Hipóstase

No judaísmo anterior e contemporâneo a Jesus,
surgiram certas categorias de pensamento que
indicavam a existência de hipóstase da divindade.
Destacam-se entre elas: 1. o Anjo de YHVH
(Gn 16,7-13; 22,11-18; 32,24-30; Jz 13,17-22) que
é, sem dúvida, o próprio YHVH. Conforme G.
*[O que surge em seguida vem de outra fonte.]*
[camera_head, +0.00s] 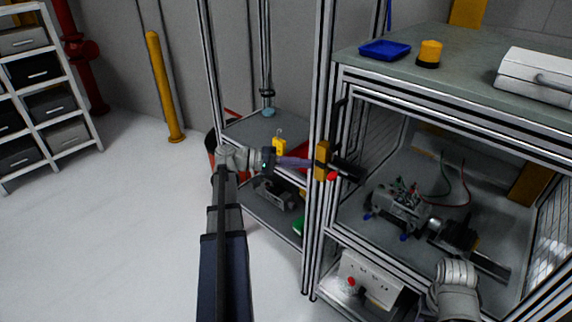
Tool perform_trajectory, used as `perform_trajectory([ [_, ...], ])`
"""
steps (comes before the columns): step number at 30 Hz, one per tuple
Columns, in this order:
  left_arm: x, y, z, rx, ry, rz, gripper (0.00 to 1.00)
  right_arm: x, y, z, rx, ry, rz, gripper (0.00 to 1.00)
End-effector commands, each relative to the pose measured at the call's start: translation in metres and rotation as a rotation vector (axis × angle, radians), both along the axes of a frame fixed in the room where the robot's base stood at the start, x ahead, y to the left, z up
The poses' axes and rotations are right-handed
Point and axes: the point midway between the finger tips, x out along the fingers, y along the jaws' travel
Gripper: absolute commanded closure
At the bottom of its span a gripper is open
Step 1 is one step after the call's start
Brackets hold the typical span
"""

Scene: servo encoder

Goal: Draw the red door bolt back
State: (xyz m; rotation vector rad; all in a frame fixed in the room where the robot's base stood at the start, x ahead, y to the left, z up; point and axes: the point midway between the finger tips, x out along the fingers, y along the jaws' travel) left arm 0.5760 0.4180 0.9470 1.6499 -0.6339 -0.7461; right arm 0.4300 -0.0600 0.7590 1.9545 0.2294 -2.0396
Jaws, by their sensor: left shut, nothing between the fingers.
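The red knob of the door bolt (332,177) shows small at the left post of the machine enclosure. The bolt's bar and its track are largely hidden or too small to make out. My left gripper (354,173) reaches in from the left across the post, its dark fingers shut and empty. They lie just right of and slightly above the red knob in the picture. I cannot tell whether they touch it. My right forearm shows at the lower right, but its gripper cannot be made out.
The enclosure holds a small machine (400,207) with blue feet and red and green wires. A blue tray (385,50), a yellow-and-black part (429,53) and a white case (537,75) stand on top. A shelf (262,128) stands left of the post. Floor at left is clear.

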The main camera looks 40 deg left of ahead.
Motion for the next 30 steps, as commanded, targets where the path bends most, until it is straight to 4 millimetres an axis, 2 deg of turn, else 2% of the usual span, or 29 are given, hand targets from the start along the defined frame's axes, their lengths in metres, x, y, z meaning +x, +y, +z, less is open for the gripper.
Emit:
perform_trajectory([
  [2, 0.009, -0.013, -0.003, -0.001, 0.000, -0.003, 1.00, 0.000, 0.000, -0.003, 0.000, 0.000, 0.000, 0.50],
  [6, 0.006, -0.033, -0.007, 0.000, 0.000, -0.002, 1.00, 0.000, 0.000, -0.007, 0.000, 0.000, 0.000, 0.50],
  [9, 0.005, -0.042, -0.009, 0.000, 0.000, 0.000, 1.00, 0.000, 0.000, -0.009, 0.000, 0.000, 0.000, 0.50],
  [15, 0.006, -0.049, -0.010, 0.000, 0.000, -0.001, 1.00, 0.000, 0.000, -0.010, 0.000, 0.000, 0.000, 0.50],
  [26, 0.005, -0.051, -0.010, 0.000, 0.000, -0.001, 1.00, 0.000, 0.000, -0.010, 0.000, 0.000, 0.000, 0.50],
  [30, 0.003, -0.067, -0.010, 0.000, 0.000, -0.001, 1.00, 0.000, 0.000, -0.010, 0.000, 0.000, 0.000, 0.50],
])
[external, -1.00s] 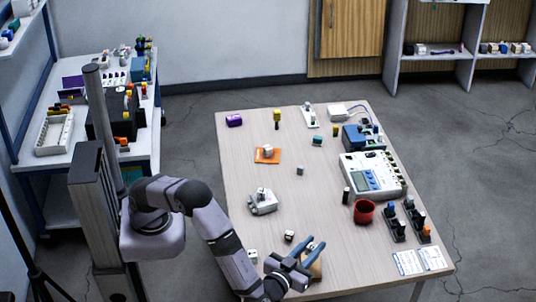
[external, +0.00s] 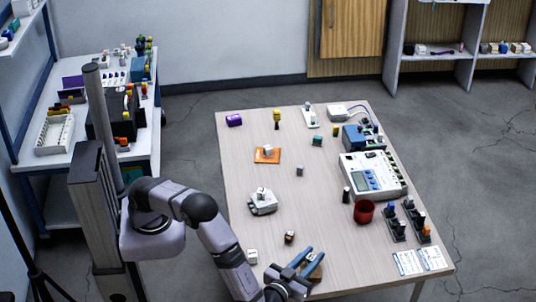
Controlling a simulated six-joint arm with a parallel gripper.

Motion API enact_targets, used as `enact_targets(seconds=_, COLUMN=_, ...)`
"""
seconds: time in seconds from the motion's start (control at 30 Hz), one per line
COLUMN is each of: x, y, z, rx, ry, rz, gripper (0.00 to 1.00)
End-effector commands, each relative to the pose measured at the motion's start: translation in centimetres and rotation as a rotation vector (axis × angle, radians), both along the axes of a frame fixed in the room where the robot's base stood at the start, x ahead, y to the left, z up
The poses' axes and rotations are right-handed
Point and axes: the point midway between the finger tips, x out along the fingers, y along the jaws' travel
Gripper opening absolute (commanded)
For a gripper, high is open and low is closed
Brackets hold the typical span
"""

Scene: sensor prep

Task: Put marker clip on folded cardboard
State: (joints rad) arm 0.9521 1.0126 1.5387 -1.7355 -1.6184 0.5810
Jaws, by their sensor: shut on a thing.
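My gripper (external: 314,253) is at the near edge of the table, low over the tabletop, with its blue fingers pointing away from the camera. It is shut on a small thing, taken to be the marker clip, which I cannot make out between the fingers. A tan-brown piece, likely the folded cardboard (external: 316,271), shows just right of and below the fingers. My gripper partly hides it. I cannot tell whether the held thing touches the cardboard.
A small dark-and-brown block (external: 289,237) and a white cube (external: 252,256) are close to the gripper. A grey device (external: 263,203) lies farther back. A red cup (external: 364,211) and dark holders (external: 395,228) stand to the right. The table's middle is mostly clear.

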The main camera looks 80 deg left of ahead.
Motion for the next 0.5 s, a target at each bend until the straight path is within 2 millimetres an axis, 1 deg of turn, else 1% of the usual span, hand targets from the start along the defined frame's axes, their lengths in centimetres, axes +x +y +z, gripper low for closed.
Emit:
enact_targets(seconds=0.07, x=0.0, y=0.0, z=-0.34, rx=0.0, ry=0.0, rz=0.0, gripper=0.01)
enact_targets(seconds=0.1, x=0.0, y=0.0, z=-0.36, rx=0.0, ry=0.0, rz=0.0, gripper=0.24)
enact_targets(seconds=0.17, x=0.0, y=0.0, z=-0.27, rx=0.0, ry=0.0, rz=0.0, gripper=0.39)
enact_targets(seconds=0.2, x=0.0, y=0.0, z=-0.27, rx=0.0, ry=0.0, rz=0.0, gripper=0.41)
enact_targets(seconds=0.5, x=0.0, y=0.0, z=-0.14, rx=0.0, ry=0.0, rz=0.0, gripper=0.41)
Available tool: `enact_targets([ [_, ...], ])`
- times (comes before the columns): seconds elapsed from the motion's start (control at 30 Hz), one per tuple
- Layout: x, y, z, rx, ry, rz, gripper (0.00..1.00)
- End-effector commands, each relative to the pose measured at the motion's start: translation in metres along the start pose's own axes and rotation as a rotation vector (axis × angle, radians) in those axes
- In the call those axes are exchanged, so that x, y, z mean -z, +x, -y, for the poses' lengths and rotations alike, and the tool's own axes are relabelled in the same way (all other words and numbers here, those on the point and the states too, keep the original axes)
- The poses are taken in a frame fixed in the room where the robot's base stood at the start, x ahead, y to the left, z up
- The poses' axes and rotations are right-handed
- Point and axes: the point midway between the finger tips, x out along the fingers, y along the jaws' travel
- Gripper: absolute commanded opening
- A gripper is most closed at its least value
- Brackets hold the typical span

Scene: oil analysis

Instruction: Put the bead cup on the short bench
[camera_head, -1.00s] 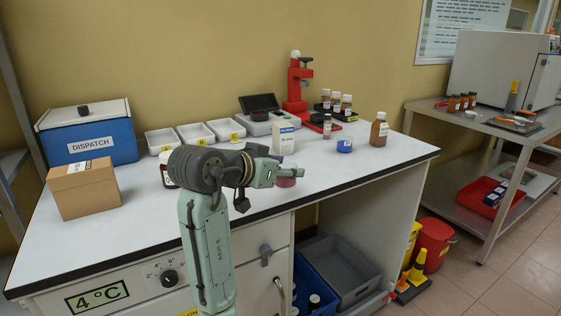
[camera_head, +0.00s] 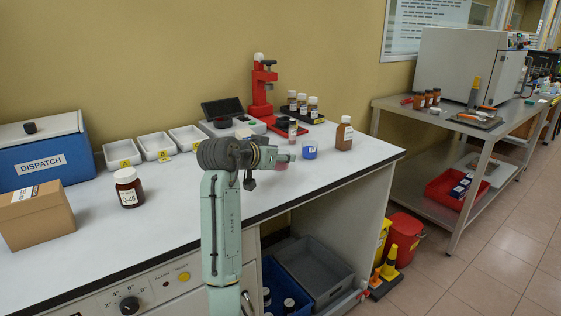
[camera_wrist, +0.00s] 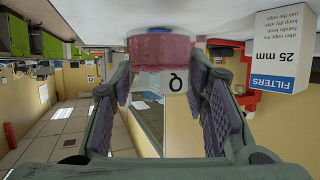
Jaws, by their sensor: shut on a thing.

Von Rad indicou no seu tempo, o Anjo de YHVH
é “o próprio Javé que se apresenta aos homens
sob forma humana”, “idêntico a Yahveh” e “não
se pode afirmar que o Anjo indique um ser a ele
subordinado. Esse Malaj é Yahveh... é o Javé de
uma atividade salvífica especial”. 2. A Sabedoria,
que em Pr 8,22ss. aparece como filha amada
de Deus, nascida antes de todas as criaturas e artífice
da criação. No judaísmo posterior, essa figura
alcançaria inegável importância, conservando
as características já assinaladas (Eclo 1,9ss.;
24,3ss.). O Livro da Sabedoria descreve-a como
“sopro da força de Deus”, “efusão pura do fulgor
do Todo-Poderoso” e “imagem de sua bondade”
(Sb 7,7-8,16). É “companheira de sua vida” (a de
Deus) (Sb 8,3), companheira de seu trono (9,4),
enviada sob a figura do espírito de Deus (9,10;
7,7) e atua na história de Israel (7,27). Nas obras
de Fílon, esta sabedoria é descrita como “filha de
Deus” (Fuga 50ss.; Virt 62) e “filha de Deus e
mãe primogênita de todos” (Quaest. Gen 4,97).
Finalmente, alguns textos rabínicos identificaram
essa Sabedoria preexistente com a *Torá, “filha
de Deus”, mediadora da criação e hipóstase. 3.
Pensamento divino: dele nos fala, por exemplo, o
Manual de Disciplina 11,11. Como a Sabedoria,
está associado a Deus e à sua criação em uma
linguagem que recorda muito a de Pr 8,22ss. 4.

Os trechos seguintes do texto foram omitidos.